Gordeyev's defence team asserted that he was insane when the trial for the shooting case began in September 2014 in Moscow's Butyrsky District Court, and the state prosecution concurred. On March 3, 2015, the court mandated that the teenager participate in required mental health treatment. Despite opposition from the victims' defence, the Moscow City Court declared in August 2015 that the decision was lawful.

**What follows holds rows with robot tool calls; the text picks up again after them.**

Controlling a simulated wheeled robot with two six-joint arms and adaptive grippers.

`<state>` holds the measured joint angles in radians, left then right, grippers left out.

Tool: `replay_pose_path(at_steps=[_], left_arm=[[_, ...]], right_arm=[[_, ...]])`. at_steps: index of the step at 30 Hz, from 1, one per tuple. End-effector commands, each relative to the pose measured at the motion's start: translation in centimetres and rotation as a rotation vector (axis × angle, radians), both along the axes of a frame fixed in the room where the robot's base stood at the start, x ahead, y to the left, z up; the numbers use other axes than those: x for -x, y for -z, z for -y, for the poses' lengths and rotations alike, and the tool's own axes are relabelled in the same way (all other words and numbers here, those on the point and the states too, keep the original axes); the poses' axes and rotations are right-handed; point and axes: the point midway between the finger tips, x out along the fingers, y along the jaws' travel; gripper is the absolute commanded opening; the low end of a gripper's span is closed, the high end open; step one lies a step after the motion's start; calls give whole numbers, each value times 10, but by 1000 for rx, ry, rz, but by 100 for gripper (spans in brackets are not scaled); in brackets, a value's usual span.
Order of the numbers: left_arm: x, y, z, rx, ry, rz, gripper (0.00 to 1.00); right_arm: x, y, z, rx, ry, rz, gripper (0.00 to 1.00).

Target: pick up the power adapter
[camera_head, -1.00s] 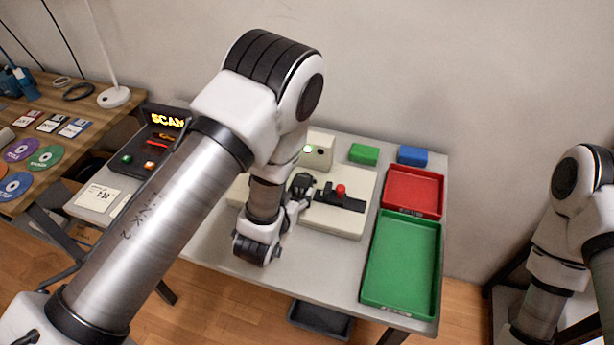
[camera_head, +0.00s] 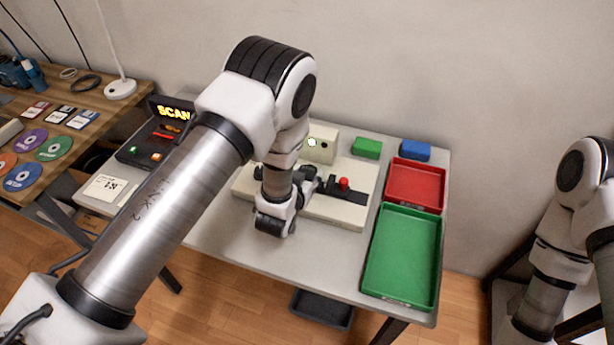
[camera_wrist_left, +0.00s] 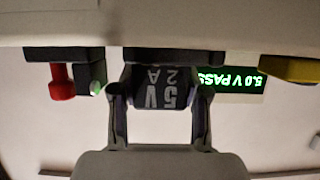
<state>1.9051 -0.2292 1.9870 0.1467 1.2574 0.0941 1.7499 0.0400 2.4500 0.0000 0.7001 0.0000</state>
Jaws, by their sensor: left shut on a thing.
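The power adapter (camera_wrist_left: 162,92) is a black block marked "5V 2A" in the left wrist view. My left gripper (camera_wrist_left: 160,104) is shut on it, one finger on each side. The adapter's far end is at a dark strip on the pale test unit; I cannot tell whether it touches it. In the head view my left gripper (camera_head: 308,183) is over the pale test unit (camera_head: 330,211), and the adapter cannot be made out clearly. My right gripper is out of view; only part of my right arm shows at the right edge.
A red knob (camera_head: 343,183) is right beside the left gripper. A lit display (camera_wrist_left: 230,81) reads "5.0 V PASS". A green tray (camera_head: 402,256) and red tray (camera_head: 415,185) are at the right. Green (camera_head: 367,148) and blue (camera_head: 415,150) blocks stand behind. The table's front middle is clear.

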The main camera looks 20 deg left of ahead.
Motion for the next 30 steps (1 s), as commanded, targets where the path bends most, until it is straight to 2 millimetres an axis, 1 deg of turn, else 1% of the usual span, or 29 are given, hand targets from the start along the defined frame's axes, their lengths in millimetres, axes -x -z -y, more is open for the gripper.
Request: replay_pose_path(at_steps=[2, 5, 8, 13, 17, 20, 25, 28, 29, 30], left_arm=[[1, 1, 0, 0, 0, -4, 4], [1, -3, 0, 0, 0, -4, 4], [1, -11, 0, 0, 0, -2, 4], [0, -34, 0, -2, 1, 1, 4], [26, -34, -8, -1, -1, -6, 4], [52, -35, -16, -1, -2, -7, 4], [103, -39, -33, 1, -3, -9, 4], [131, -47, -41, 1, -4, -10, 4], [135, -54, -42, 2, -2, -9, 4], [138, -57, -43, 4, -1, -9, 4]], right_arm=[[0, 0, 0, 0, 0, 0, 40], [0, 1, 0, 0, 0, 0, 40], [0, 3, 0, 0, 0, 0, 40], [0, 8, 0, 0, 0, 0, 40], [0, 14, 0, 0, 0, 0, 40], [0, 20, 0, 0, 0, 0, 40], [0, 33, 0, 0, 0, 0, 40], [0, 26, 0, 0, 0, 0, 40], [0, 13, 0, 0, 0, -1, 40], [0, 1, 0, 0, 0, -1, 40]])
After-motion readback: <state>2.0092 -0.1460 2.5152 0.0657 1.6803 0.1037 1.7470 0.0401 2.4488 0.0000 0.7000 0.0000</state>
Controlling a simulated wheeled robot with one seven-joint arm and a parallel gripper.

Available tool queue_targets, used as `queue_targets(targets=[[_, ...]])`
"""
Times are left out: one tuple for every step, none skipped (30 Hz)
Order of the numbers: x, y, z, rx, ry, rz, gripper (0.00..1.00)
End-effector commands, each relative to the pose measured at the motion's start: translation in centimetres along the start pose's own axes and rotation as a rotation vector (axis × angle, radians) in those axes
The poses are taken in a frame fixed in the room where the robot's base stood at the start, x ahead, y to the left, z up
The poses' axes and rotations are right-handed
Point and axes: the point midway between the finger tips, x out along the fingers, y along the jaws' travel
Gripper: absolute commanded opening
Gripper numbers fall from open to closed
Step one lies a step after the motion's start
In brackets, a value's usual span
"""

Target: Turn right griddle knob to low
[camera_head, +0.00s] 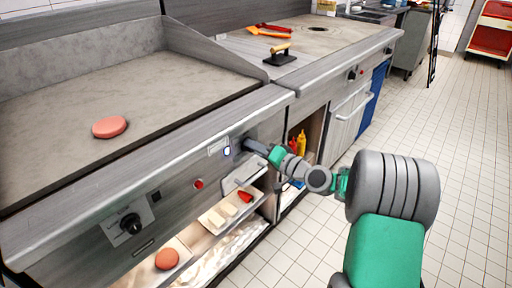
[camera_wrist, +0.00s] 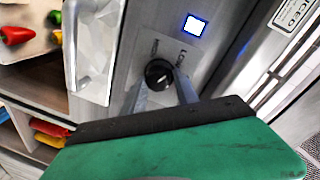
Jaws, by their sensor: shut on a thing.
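The right griddle knob (camera_wrist: 158,74) is round and black and sits on the steel front panel in the wrist view. A short pale mark shows on it, but I cannot read its setting clearly. My gripper (camera_wrist: 162,86) has one finger on each side of the knob and is shut on it. In the head view my gripper (camera_head: 243,149) reaches the right part of the griddle front and hides the knob. A small square light (camera_wrist: 195,25) near the knob glows white with a blue edge; it also shows in the head view (camera_head: 227,151).
The left griddle knob (camera_head: 130,223) and a red button (camera_head: 198,184) are on the same panel. A patty (camera_head: 109,127) lies on the griddle. Below are open shelves with food trays, and a metal handle (camera_wrist: 72,45) is close left of my gripper. The tiled floor at right is clear.

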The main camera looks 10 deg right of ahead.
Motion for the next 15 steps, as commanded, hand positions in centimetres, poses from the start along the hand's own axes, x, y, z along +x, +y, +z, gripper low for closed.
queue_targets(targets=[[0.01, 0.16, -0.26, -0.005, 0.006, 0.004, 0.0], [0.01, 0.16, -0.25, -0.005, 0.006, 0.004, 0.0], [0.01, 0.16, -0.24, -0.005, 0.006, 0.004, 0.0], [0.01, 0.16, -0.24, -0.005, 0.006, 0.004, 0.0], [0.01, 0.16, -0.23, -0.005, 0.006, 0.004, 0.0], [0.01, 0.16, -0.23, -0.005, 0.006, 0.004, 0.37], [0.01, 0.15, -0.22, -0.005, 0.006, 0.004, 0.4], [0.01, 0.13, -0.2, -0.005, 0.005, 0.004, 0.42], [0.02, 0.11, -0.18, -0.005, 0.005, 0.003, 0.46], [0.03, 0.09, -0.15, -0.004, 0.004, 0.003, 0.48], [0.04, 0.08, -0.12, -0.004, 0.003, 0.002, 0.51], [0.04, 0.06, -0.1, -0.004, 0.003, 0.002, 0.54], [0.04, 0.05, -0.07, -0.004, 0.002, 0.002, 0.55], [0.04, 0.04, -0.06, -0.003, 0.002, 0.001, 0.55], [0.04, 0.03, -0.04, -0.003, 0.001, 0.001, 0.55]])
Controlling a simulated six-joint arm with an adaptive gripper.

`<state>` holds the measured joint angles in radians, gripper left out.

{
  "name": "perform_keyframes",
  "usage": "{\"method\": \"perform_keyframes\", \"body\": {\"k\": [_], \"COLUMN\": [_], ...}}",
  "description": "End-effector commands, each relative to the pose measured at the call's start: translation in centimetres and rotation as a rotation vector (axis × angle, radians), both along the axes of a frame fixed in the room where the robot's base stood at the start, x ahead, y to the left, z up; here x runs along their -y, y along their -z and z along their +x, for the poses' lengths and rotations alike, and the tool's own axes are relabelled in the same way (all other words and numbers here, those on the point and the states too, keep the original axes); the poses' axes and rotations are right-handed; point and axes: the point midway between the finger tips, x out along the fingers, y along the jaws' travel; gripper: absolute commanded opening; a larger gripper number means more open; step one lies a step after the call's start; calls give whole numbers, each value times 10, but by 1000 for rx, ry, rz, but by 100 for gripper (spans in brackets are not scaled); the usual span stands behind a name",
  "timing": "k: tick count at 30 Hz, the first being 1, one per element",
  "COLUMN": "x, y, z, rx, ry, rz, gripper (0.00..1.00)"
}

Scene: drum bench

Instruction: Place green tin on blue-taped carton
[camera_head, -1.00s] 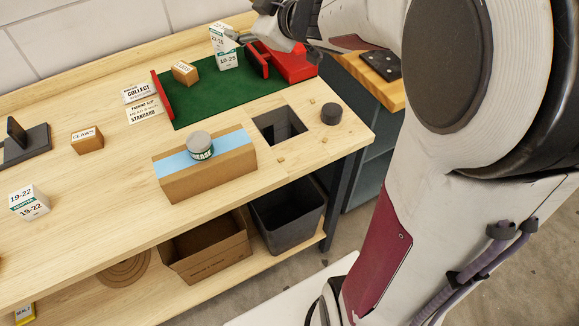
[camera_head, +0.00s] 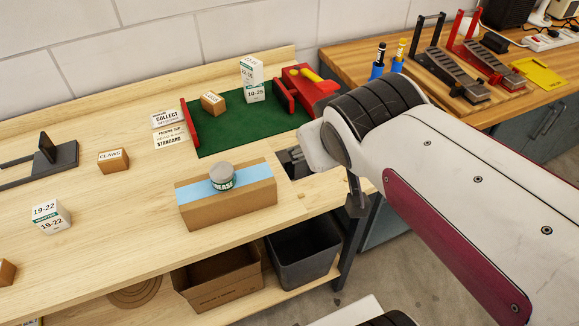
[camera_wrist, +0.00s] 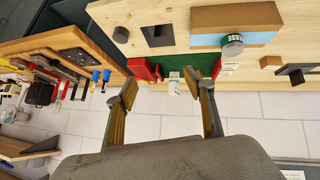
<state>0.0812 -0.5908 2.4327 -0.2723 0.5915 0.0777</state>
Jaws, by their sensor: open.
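The green-labelled tin (camera_head: 222,177) with a grey lid stands upright on the blue tape of the blue-taped carton (camera_head: 235,204), near the middle of its top. In the wrist view the tin (camera_wrist: 232,46) and carton (camera_wrist: 238,20) show at the upper right. My gripper (camera_wrist: 168,97) is open with nothing between its fingers, apart from the tin. In the head view my arm covers most of the gripper, to the right of the carton.
A green mat (camera_head: 238,125) with red ends holds white boxes (camera_head: 252,78) and a small brown box (camera_head: 212,103). A square hole (camera_head: 290,160) is right of the carton, partly hidden by my arm. A bin (camera_head: 303,252) and an open box (camera_head: 218,278) sit below.

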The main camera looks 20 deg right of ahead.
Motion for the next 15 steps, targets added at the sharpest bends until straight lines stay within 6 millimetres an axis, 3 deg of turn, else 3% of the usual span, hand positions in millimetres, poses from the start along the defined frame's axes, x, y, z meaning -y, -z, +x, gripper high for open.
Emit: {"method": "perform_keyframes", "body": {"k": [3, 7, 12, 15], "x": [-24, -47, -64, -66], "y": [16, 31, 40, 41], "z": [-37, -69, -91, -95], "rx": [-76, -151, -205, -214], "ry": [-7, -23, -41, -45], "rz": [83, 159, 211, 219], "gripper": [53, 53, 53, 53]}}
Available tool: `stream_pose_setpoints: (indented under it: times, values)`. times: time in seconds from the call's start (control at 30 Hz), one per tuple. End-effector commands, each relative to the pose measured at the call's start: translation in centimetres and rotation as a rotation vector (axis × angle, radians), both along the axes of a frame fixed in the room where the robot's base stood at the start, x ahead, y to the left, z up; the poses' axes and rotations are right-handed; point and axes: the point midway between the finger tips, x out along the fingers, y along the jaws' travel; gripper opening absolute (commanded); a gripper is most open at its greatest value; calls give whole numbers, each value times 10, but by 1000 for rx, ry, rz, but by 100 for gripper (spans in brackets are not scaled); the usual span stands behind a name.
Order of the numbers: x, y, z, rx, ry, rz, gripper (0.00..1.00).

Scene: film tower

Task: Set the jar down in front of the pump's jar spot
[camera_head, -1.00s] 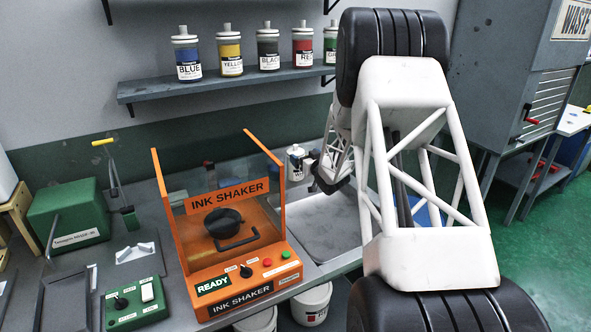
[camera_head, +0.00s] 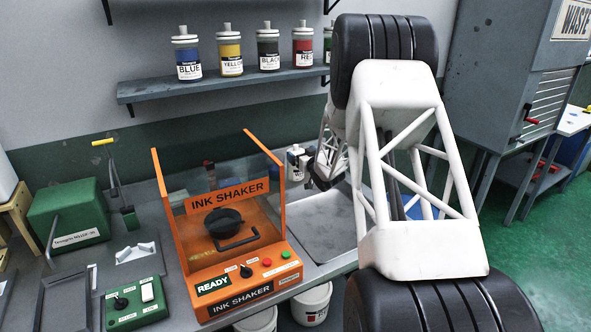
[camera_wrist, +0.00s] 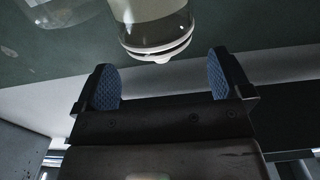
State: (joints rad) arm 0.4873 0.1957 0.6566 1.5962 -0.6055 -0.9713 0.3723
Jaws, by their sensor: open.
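A jar with a white body and a dark label (camera_head: 296,163) stands at the back of the bench, just right of the orange ink shaker. In the wrist view, the rounded end of a jar (camera_wrist: 155,35) shows beyond my fingertips, lined up roughly between them and apart from both. My gripper (camera_wrist: 165,80) is open, with blue pads and nothing between them. In the head view, my gripper (camera_head: 318,175) is small and dark, beside the jar on its right. Which spot is the pump's jar spot I cannot tell.
The orange ink shaker (camera_head: 235,283) with clear walls stands left of the jar. A metal tray (camera_head: 325,222) lies in front of my gripper. A green machine (camera_head: 65,218) and a green control box (camera_head: 135,303) sit at left. Ink jars line the wall shelf (camera_head: 220,84).

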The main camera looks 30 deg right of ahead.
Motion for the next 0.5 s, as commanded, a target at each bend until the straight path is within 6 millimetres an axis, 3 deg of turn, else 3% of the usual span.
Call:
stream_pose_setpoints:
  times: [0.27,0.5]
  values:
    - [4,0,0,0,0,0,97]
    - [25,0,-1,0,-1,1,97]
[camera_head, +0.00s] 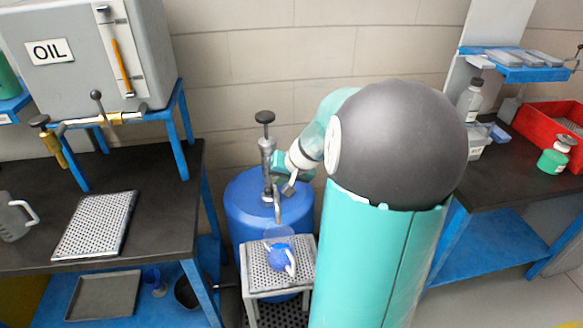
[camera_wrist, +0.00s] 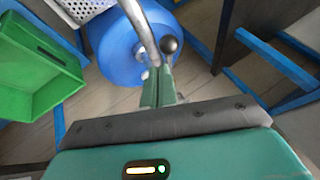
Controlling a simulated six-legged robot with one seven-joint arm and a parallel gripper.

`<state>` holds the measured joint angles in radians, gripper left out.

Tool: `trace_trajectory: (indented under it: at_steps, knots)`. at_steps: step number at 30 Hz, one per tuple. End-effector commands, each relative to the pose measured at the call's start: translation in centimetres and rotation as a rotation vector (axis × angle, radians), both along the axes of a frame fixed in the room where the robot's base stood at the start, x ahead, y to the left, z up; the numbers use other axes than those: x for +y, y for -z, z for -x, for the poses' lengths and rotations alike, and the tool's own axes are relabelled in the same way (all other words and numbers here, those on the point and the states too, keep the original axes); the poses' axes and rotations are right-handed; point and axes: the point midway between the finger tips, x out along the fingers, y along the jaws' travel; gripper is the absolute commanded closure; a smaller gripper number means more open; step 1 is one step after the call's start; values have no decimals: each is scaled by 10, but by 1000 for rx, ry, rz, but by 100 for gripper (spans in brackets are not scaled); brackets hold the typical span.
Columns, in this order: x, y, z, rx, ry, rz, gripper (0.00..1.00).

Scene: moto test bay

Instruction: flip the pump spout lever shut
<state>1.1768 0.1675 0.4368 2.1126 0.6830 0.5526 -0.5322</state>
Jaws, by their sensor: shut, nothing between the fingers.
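A hand pump (camera_head: 267,158) with a black top knob stands on a blue drum (camera_head: 238,212). Its metal spout (camera_head: 278,208) curves down in front; the spout also shows in the wrist view (camera_wrist: 139,24). A black ball knob (camera_wrist: 168,44), apparently the spout lever's end, shows just beyond my fingertips, beside the spout. My gripper (camera_wrist: 158,72) is shut with its teal fingers together and nothing held. In the head view my gripper (camera_head: 289,185) is close to the right of the pump, partly hidden by my arm. I cannot tell whether fingers and lever touch.
A blue-and-clear jug (camera_head: 281,258) stands on a perforated stand (camera_head: 251,281) below the spout. The left bench (camera_head: 165,215) carries an oil tank (camera_head: 75,60) and a perforated tray (camera_head: 96,224). A green bin (camera_wrist: 40,65) shows in the wrist view.

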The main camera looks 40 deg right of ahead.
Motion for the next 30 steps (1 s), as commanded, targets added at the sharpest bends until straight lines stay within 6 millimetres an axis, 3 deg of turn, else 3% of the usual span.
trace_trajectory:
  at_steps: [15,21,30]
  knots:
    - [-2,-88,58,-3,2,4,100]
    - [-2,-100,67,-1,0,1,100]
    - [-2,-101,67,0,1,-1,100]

In November 2015, the Presidium of the Moscow City Court referred the matter to the Moscow District Military Court for reconsideration, and Gordeyev was again ruled insane on February 8, 2016.
The incident, which was the third fatal school shooting to occur in modern Russia, received wide resonance in Russian society and sparked heated discussions about the need to tighten security systems in educational institutions, as well as the negative impact of films, television shows and video games containing scenes of violence.